### Exercise description:
Restate exactly the lines of the entries below, beginning with the first and ending with the line that holds "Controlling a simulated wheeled". Pictures are not copied.

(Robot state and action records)
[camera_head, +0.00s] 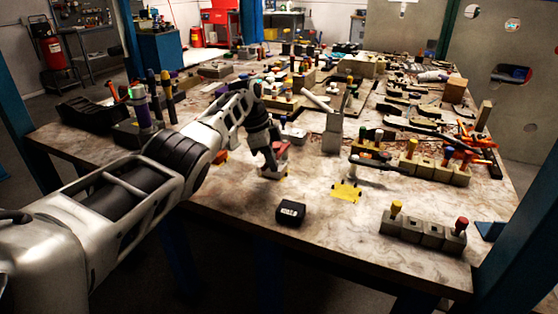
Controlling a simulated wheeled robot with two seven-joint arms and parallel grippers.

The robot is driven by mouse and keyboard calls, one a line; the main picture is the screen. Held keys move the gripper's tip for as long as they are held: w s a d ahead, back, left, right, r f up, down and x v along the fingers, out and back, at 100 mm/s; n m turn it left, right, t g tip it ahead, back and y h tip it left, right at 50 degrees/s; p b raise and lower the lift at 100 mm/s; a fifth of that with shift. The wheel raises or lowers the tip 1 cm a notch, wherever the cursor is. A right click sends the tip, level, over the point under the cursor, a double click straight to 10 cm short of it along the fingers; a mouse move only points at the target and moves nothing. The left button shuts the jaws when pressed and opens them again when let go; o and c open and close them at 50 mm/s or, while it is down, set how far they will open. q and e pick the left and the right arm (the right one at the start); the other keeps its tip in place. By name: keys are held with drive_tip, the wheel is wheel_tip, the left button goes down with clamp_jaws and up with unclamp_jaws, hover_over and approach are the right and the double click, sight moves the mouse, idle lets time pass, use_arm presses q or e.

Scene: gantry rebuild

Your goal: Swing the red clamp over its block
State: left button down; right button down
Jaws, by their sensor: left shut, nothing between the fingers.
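My left arm reaches in from the left over the table. Its dark gripper (268,157) points down, shut, at a small pale block (275,170) near the middle of the table. A red part (281,149), which looks like the red clamp, shows at the block just right of the fingers. The gripper covers part of it, so I cannot tell how far the clamp is swung or whether the fingers touch it. My right gripper is not in view.
A grey upright block (332,134) stands right of the gripper. A black box (290,212) and a yellow piece (346,192) lie nearer the front. A row of grey blocks with coloured pegs (422,232) is at the front right. The front middle of the table is mostly clear.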

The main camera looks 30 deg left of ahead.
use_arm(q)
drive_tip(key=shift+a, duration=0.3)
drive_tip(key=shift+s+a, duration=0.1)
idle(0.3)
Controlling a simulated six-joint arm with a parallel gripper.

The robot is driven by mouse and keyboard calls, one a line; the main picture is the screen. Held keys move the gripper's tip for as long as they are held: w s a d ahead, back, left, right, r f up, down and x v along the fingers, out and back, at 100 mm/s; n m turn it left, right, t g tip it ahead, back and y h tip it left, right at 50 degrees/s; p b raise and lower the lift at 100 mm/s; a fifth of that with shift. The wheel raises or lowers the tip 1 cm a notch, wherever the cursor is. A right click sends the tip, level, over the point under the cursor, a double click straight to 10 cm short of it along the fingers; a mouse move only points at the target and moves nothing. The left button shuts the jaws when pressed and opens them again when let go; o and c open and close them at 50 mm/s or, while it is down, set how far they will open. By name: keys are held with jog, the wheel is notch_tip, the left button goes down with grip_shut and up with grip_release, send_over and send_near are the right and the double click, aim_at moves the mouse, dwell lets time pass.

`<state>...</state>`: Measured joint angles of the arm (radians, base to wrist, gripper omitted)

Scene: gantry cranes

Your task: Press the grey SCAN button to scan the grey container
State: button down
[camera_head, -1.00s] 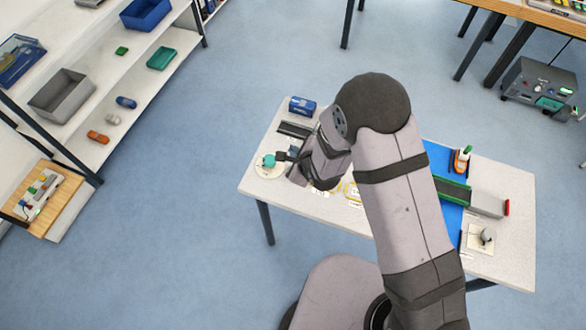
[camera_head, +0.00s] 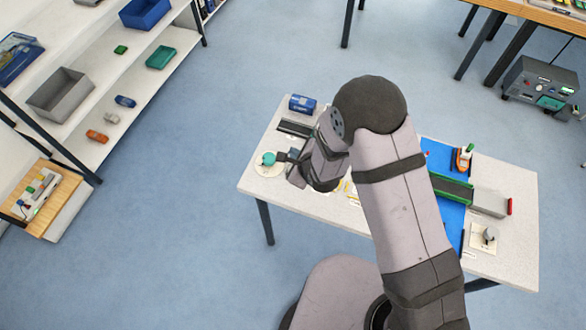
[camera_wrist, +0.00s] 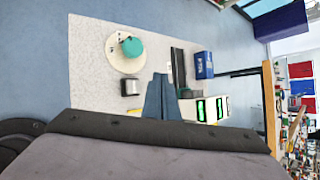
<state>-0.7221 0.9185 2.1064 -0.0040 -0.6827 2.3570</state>
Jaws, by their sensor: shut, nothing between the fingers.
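My gripper (camera_wrist: 161,84) shows in the wrist view as two blue-grey fingers closed together with nothing between them. It is over the left part of the white table, beside a small dark grey block (camera_wrist: 130,88). I cannot tell whether that block is the grey container. A white panel with green-lit strips (camera_wrist: 210,108) is right of the fingers, partly hidden by my wrist. I cannot make out the grey SCAN button or read any label.
A teal knob (camera_wrist: 132,47) stands on a cream disc (camera_wrist: 116,63). A blue container (camera_wrist: 203,64) is beside a black strip (camera_wrist: 178,66).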

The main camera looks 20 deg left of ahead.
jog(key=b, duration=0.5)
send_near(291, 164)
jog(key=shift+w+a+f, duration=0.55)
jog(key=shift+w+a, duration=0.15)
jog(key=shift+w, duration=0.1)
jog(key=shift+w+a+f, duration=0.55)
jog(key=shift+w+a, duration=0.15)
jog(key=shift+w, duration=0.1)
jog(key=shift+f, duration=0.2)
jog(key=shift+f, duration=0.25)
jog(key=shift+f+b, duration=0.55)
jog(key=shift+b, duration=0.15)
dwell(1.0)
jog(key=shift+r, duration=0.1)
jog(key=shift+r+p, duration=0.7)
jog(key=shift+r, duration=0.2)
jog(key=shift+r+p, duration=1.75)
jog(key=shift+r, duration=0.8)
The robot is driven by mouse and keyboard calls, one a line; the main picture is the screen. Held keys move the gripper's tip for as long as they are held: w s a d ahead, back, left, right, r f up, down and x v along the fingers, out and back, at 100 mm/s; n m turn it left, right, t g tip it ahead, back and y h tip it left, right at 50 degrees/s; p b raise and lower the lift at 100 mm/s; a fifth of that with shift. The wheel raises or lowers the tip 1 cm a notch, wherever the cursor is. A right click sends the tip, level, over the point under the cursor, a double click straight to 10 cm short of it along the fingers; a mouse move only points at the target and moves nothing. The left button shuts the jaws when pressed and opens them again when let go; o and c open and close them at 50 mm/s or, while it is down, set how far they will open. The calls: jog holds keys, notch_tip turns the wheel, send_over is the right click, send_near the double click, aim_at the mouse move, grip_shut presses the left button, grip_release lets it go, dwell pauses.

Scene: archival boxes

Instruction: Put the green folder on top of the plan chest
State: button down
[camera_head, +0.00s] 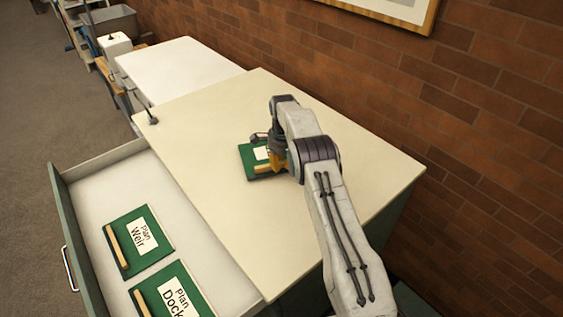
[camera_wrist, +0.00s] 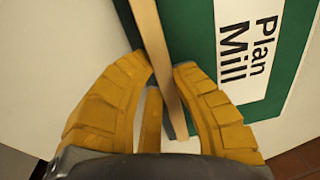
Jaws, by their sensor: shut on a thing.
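A green folder (camera_head: 247,158) with a white label is at the top of the plan chest (camera_head: 215,205), towards the wall side. I cannot tell if it rests flat on the top or hangs slightly above. In the wrist view the label on this green folder (camera_wrist: 198,30) reads "Plan Mill", and a pale wooden strip (camera_wrist: 150,28) runs along its edge. My gripper (camera_head: 277,158) is over the folder's edge. Its yellow fingers (camera_wrist: 163,66) are shut on the wooden strip. My arm hides part of the folder in the head view.
An open drawer (camera_head: 100,160) sticks out at the left of the chest. It holds green folders labelled "Plan Weir" (camera_head: 124,228) and "Plan Dock" (camera_head: 203,299). A white surface (camera_head: 180,65) adjoins the chest's far end. A brick wall (camera_head: 470,120) stands at right. Much of the chest top is clear.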

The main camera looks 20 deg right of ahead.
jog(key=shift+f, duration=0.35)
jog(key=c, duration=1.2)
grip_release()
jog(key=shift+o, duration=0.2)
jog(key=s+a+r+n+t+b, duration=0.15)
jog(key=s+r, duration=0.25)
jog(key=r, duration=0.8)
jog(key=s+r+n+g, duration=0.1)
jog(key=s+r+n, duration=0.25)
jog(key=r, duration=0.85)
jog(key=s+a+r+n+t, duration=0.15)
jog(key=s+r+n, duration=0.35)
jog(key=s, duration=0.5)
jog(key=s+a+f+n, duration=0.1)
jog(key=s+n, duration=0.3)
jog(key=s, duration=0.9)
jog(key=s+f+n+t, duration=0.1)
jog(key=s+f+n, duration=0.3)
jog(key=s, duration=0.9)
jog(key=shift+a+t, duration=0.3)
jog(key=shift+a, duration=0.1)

### Full response:
[camera_head, +0.00s] 
Controlling a simulated wheeled robot with two seven-joint arms and parallel grippers.

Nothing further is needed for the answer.